> [DIRECTION] Check each line of the listing below for the string "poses", and copy the ones that have it.

# # # # #

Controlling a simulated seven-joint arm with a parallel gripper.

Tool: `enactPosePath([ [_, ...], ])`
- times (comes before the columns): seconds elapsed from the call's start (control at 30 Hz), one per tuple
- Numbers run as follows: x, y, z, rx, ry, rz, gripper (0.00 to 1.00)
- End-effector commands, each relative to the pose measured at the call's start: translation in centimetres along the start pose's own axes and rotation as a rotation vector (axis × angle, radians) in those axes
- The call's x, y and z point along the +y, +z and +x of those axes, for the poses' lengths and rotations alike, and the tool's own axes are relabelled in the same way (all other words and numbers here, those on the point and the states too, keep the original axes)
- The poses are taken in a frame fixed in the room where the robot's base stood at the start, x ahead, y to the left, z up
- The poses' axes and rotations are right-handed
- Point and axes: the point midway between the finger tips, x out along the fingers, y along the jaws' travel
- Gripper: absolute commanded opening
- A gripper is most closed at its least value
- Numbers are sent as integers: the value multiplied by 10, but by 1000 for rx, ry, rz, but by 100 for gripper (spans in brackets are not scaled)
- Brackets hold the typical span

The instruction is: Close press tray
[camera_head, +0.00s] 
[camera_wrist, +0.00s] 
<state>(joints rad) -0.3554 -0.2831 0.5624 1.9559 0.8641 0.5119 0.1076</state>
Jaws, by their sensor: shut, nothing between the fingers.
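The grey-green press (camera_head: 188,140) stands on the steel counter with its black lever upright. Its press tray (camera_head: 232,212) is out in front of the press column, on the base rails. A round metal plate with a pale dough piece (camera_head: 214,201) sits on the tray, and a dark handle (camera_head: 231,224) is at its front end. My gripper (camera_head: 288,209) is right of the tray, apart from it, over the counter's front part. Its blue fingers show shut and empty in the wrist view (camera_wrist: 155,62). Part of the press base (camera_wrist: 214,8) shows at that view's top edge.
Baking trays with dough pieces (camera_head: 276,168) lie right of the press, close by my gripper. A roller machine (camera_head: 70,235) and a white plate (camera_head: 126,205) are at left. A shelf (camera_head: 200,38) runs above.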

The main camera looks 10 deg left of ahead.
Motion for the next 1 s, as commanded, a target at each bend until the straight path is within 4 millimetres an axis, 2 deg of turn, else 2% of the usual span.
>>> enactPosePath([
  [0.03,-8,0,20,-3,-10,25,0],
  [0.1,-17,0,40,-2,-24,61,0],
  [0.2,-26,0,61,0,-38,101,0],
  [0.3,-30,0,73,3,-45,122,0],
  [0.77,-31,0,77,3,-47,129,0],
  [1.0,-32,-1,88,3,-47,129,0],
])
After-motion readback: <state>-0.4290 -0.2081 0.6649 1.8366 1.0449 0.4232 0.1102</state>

# # # # #

> [TASK OUTPUT]
- The call's x, y and z point along the +y, +z and +x of those axes, for the poses' lengths and rotations alike, and the tool's own axes are relabelled in the same way (all other words and numbers here, those on the point and the states too, keep the original axes)
- The poses are taken in a frame fixed in the room where the robot's base stood at the start, x ahead, y to the left, z up
- The poses' axes and rotations are right-handed

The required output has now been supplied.